黄色いワンピース

 90歳を過ぎてから母は、あの写真が手元になくて残念だわと、何度も口にするようになった。それは、姉が幼稚園の年長、私が3歳のころ、母のお手製のワンピースをおそろいで着ている写真。
 2人ともかわいらしく写っていて、大きめに引き伸ばして飾っていたのに、当時、父の遠い親戚のおばさんが来たときに、父があげてしまったそうだ。昭和30年代は現像代も安くはなくて焼き増しできず、今となってはネガもどこにあるかわからない。
 写真のことを嘆く母に、私は言う。
「その服のこと、私はよーく覚えているよ」
 黄色い袖なしのワンピースで、セーラ―カラーには白い細かな綿レースの縁取りがある。襟の背中側には錨、胸元には船の操縦ハンドルの刺繍がしてあって、大好きな服だった。小さい頃、母が縫ってくれた服はどれもよく覚えている。「こうやって、お母さんと洋服の思い出話ができるなんてうれしいね。だから、写真はなくたっていいじゃない」
 しかし、母は首を横に振る。
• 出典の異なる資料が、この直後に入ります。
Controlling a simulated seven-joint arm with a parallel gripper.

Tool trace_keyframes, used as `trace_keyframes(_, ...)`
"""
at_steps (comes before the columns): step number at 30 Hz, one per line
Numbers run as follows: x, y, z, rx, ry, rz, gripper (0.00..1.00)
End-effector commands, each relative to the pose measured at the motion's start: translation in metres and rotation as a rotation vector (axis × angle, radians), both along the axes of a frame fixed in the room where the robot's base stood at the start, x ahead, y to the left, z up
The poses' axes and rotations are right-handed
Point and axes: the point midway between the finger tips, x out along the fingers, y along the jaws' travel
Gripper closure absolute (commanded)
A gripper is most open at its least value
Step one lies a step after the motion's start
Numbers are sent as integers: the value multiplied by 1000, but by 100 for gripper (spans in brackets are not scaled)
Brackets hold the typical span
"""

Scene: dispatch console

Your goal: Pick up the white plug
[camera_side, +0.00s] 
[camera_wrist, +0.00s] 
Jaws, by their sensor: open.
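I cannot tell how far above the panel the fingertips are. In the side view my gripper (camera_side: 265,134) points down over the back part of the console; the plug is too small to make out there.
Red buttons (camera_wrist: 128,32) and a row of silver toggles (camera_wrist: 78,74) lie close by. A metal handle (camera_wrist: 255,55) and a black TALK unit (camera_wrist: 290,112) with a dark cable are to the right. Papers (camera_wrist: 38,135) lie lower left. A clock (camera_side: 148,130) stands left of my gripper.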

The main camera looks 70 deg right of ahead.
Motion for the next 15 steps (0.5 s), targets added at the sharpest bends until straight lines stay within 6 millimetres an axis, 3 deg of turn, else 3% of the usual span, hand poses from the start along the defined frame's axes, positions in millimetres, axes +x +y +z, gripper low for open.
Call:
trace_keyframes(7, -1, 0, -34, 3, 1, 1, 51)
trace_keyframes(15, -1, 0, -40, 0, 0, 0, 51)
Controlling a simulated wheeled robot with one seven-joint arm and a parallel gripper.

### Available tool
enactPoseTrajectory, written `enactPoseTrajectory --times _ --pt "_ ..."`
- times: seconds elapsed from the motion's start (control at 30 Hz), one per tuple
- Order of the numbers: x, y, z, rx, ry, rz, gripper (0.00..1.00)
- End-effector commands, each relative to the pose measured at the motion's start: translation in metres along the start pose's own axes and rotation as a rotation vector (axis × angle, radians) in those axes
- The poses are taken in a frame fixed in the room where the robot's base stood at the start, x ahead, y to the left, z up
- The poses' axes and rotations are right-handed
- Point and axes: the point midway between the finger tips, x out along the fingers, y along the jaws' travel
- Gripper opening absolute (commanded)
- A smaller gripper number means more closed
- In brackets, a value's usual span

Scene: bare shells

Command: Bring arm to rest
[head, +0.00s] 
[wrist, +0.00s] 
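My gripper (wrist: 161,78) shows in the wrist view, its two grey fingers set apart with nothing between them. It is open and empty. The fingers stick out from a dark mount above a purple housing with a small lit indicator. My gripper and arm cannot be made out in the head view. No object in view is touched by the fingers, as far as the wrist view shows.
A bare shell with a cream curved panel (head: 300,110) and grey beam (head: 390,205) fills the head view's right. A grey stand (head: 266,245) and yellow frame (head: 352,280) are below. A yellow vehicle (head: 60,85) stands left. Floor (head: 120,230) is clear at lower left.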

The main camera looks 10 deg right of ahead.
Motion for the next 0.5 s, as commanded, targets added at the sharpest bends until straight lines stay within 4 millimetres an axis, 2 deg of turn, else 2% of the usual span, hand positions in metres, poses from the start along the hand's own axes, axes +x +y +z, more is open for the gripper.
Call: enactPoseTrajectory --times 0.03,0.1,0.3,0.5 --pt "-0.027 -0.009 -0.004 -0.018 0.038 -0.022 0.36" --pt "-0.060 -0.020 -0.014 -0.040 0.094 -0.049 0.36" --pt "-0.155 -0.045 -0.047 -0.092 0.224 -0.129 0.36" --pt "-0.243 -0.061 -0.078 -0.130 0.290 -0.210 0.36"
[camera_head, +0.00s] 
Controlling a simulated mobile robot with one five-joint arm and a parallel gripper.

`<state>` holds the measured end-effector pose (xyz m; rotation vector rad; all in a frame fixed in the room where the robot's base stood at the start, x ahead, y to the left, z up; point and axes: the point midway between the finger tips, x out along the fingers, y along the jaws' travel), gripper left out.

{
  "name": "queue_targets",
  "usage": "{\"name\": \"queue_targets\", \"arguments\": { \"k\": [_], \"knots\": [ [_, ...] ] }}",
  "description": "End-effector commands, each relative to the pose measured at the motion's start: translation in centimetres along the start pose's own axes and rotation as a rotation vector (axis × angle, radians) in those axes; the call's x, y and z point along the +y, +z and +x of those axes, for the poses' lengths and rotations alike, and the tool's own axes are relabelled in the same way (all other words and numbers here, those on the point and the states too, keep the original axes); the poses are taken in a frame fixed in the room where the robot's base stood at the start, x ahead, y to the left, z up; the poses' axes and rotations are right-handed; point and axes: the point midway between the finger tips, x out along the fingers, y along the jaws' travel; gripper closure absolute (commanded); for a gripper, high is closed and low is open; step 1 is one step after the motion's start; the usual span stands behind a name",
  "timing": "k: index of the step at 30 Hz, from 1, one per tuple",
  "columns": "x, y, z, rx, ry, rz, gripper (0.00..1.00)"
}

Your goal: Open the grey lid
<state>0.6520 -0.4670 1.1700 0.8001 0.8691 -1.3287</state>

おばさんの子供に連絡して、あの写真を返してもらいたいとまで言う。もう長いこと音信不通なのに。
 娘との話だけでは満足できない母の気持ちを想像してみる。目に見える確かな物をそばに置いて、思い出を何度も確かめたいのか。それとも、写真を手放した時の残念な思いが、今なお心の中でくすぶっているのだろうか。